** Set exercise **
Only the lines from the one containing "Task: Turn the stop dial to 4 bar" through the final line of the material below should be output, exactly as they stand.
--- Available data ---
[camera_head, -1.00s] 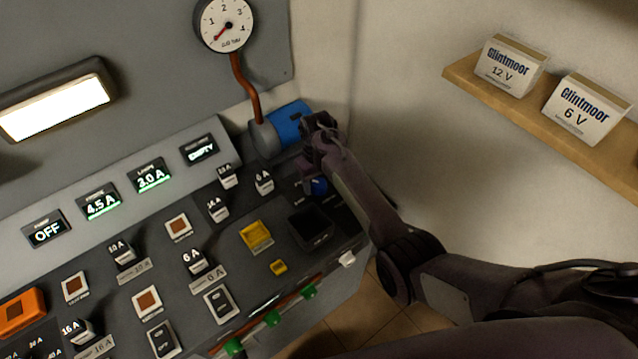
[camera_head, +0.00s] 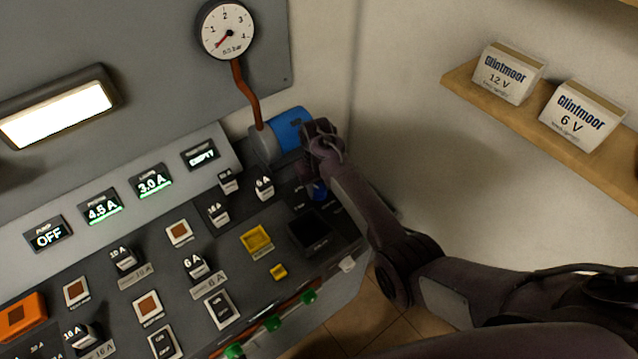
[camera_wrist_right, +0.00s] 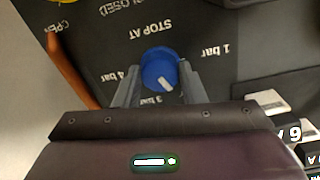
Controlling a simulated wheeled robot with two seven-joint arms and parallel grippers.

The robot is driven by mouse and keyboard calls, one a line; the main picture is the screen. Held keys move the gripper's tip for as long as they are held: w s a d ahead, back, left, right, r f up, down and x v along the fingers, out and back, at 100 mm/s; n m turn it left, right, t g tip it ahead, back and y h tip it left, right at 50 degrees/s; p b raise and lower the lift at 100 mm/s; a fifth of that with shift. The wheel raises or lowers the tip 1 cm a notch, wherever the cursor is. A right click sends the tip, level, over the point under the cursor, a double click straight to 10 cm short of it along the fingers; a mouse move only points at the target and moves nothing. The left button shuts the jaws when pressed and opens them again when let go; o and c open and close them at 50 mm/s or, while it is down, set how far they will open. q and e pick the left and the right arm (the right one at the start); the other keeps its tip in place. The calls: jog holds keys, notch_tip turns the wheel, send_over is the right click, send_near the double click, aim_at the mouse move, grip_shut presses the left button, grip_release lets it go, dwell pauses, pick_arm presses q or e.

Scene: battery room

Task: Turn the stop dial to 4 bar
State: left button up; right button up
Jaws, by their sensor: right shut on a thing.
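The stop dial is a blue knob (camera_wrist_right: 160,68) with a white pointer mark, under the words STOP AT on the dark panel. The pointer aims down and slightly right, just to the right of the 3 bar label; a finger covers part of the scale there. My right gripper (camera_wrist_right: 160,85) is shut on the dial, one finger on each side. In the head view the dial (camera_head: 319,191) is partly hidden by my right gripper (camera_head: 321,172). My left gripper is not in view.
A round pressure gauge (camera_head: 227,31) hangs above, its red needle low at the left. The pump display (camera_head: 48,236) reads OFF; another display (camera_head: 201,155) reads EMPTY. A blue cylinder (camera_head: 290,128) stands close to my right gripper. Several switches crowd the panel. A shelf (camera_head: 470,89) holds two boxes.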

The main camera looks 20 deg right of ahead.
---
** Exercise result **
Task: Turn the stop dial to 4 bar
State: left button up; right button up
Jaws, by their sensor: right shut on a thing.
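The stop dial is a blue knob (camera_wrist_right: 160,68) with a white pointer mark, under the words STOP AT on the dark panel. The pointer aims down and slightly right, just to the right of the 3 bar label; a finger covers part of the scale there. My right gripper (camera_wrist_right: 160,85) is shut on the dial, one finger on each side. In the head view the dial (camera_head: 319,191) is partly hidden by my right gripper (camera_head: 321,172). My left gripper is not in view.
A round pressure gauge (camera_head: 227,31) hangs above, its red needle low at the left. The pump display (camera_head: 48,236) reads OFF; another display (camera_head: 201,155) reads EMPTY. A blue cylinder (camera_head: 290,128) stands close to my right gripper. Several switches crowd the panel. A shelf (camera_head: 470,89) holds two boxes.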

The main camera looks 20 deg right of ahead.

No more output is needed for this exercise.